>> BEGIN Dataset excerpts

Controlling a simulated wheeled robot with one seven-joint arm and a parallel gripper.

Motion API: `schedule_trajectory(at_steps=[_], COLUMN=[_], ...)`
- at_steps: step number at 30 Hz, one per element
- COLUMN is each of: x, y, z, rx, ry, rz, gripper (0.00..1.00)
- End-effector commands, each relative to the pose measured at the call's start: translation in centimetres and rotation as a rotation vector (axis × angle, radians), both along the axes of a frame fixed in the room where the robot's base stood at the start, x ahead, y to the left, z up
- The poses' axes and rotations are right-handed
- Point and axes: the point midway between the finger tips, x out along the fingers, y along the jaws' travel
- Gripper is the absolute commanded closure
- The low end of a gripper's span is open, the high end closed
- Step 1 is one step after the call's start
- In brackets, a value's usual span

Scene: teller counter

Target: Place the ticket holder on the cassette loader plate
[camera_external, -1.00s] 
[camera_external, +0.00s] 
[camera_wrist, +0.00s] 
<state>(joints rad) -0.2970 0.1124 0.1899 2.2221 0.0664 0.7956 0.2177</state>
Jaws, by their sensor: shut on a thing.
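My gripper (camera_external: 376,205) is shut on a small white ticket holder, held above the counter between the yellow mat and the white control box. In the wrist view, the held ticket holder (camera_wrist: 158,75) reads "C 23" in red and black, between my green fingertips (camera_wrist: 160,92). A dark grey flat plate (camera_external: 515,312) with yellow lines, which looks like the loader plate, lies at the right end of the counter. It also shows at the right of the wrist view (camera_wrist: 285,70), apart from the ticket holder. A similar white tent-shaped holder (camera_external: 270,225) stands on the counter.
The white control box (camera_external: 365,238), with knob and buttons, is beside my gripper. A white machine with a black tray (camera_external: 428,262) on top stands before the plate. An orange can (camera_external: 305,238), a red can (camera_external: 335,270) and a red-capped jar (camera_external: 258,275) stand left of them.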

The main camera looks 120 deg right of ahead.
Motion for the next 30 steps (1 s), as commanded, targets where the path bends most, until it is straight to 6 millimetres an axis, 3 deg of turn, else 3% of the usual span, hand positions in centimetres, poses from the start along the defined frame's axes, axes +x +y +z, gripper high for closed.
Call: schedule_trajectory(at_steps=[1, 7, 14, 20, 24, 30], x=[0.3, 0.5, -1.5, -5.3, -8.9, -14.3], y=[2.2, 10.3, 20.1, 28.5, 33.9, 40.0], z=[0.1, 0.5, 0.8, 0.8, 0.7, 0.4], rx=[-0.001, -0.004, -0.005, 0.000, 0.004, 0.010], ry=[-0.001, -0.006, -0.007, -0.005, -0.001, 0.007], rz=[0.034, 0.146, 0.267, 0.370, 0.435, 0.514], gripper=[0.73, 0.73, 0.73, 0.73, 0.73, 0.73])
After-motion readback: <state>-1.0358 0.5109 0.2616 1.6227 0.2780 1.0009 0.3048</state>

>> END Dataset excerpts
>> BEGIN Dataset excerpts

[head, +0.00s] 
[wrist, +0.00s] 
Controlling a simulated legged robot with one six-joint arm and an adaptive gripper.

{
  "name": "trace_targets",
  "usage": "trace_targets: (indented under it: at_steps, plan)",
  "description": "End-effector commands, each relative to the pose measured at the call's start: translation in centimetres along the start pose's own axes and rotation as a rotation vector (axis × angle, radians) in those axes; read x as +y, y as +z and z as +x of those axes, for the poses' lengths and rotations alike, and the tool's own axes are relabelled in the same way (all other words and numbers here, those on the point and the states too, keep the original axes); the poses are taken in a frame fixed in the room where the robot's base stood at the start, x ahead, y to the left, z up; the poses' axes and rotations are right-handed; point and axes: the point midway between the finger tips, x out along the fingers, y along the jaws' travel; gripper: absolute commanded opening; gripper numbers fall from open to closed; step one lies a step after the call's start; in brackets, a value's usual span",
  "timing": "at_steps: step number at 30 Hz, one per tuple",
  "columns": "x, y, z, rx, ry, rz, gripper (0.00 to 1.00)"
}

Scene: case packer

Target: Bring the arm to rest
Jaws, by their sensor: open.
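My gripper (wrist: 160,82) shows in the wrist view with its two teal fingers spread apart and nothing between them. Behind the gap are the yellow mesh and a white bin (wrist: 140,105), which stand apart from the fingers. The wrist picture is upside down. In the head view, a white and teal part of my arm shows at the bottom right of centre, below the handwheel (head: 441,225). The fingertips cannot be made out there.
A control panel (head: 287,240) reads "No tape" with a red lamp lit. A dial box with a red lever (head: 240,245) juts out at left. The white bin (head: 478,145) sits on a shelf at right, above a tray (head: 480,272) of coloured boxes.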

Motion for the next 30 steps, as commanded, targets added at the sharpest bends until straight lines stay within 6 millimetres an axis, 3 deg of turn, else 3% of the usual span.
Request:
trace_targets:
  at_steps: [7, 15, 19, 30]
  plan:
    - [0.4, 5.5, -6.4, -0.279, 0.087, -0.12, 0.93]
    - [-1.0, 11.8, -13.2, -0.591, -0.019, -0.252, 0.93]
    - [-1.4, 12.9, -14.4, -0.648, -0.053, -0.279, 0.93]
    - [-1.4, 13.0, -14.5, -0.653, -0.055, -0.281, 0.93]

>> END Dataset excerpts

Short task: Begin at the line that has "Controlling a simulated wheeled"; stop after the line that has "- COLUMN is". Copy every line in that span exactly.

Complete answer:
Controlling a simulated wheeled robot with one seven-joint arm and a parallel gripper.

Motion API: `schedule_trajectory(at_steps=[_], COLUMN=[_], ...)`
- at_steps: step number at 30 Hz, one per element
- COLUMN is each of: x, y, z, rx, ry, rz, gripper (0.00..1.00)

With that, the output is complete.